In the end, Fantastic Beasts does not know how to establish real characters, or it simply does not care to as it expects its audience to love or fear them simply because they are set in the Harry Potter universe. Both of the options are equally damning to the film, and either would be the result of the film needing to do too much but focusing its attention in the wrong places. Grindelwald is to be the villain of the oncoming new series of films, but Fantastic Beasts has done little to make its audience believe that he is a worthwhile foe. He is said to be a dangerous wizard, but rarely shown as such. The same is true for the rest of the characters in most of their aspects, and it is rarely convincing. Graves does not boost his alter ego’s repertoire at all, and his overall meandering makes him seem generally less fearsome.

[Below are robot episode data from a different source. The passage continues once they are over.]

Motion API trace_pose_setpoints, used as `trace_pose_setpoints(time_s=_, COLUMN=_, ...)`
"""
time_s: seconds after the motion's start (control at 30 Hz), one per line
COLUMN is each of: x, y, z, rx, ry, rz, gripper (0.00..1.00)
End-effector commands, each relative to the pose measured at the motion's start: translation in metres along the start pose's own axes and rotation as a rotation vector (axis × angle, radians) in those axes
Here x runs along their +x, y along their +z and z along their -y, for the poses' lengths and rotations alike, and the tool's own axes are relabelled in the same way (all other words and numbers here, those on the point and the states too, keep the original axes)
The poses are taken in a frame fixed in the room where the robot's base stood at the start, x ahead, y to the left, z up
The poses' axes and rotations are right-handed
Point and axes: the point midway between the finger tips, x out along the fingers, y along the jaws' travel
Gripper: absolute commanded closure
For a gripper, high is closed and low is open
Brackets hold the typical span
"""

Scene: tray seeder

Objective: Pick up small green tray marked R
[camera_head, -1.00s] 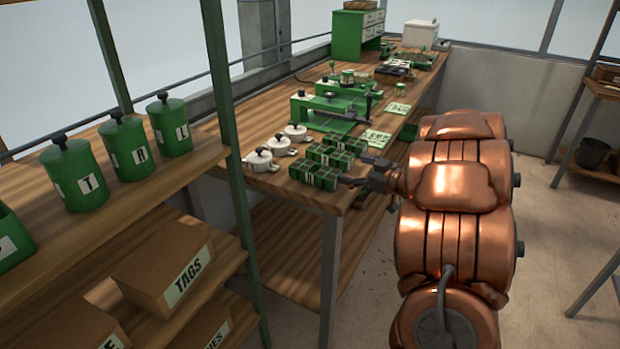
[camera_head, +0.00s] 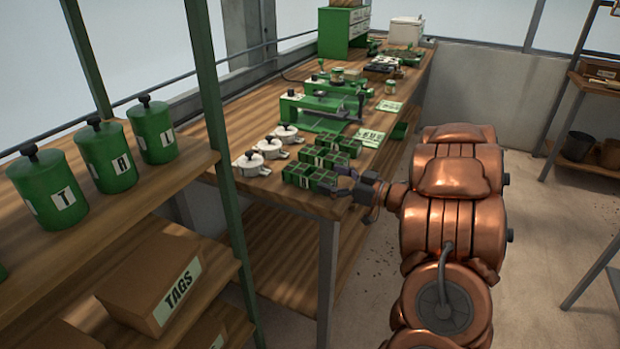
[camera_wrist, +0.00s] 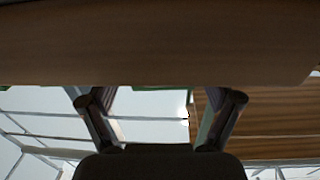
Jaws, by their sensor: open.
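Several small green divided trays stand in a group near the front right corner of the wooden bench; the nearest small green tray (camera_head: 303,176) is closest to my gripper. White labels show on the trays, but I cannot read the letters, so I cannot tell which is marked R. My gripper (camera_head: 338,184) is open beside the right end of the nearest tray, partly covering it; I cannot tell whether they touch. In the wrist view my gripper (camera_wrist: 160,100) has its two fingers spread with nothing between them. A thin green strip shows behind the fingertips there, its object unclear.
White lidded pots (camera_head: 268,149) stand left of the trays. A shelf with green canisters (camera_head: 107,157) stands at the left. A brown surface (camera_wrist: 150,42) fills the top of the wrist view.

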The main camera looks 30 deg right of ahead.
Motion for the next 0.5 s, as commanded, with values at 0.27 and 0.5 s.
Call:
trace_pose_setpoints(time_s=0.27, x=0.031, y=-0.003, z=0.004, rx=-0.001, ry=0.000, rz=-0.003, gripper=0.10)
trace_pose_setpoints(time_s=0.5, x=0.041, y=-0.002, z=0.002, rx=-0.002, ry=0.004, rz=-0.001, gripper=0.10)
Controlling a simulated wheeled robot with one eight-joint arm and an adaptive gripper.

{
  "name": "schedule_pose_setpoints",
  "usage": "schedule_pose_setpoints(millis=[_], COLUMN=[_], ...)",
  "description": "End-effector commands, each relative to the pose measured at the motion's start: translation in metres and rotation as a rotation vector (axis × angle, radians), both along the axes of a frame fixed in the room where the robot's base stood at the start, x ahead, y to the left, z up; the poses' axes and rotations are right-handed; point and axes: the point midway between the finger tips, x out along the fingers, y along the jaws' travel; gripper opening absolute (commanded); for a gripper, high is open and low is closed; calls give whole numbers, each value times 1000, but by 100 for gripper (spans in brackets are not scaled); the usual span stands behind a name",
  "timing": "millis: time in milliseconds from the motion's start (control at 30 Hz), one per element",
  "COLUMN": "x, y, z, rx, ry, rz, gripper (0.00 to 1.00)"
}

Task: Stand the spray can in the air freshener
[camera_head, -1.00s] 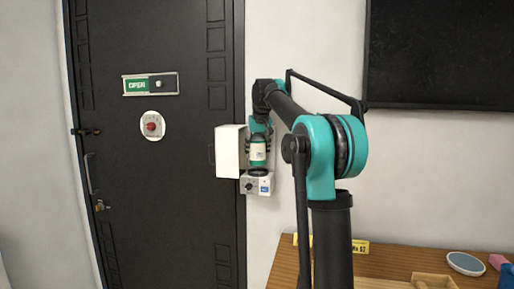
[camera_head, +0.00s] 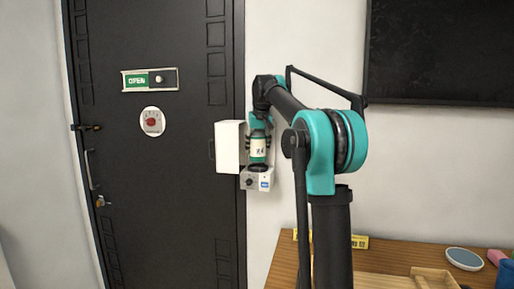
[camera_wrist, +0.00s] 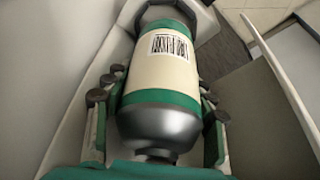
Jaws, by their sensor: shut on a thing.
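The spray can (camera_head: 258,148) is green with a pale label and is upright in my gripper (camera_head: 259,136). The wrist view shows the can (camera_wrist: 155,98) with its barcode and silver end, between the green fingers of my gripper (camera_wrist: 160,88). The air freshener is a white wall unit with its cover (camera_head: 230,147) swung open to the left and a base (camera_head: 256,179) with a dial. The can is inside the open unit, just above or at a dark ring (camera_head: 258,167) on the base. I cannot tell whether its far end touches it.
The open cover stands close to the left of my gripper. A black door (camera_head: 160,210) with an OPEN sign (camera_head: 149,80) is to the left. A wooden table (camera_head: 390,259) is at the lower right with a tray and small items. A dark board (camera_head: 445,50) hangs above.

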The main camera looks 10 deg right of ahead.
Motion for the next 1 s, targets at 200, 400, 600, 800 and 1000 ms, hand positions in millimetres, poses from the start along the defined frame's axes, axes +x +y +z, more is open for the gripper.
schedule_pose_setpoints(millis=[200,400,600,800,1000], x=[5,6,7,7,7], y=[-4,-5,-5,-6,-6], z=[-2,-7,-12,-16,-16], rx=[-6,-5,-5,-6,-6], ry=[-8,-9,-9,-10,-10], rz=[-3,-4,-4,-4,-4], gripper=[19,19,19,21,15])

Simply put, Fantastic Beast would be a better film if Graves did not exist. The Force Awakens managed to establish a convincing villain by way of actually showing him in action throughout the film. If this were the case for Fantastic Beasts, then Grindelwald would at least be given some actions to back up the respect that his name is spoken with by the characters in the film. The nameless wizards that are killed by him in the film’s opening are far from enough to make him seem like anything more than just a bad man. What is revealed to be his goal in the film does not elevate him either, namely because he has failed to do so and also because that goal is not very grand in general. The first Harry Potter films had better character development and Voldemort was a convincing villain because he had numerous films building him up as a legitimate threat. Both this route and the route The Force Awakens took better established their respective threats, and in the end Fantastic Beasts would have been better off taking either of them.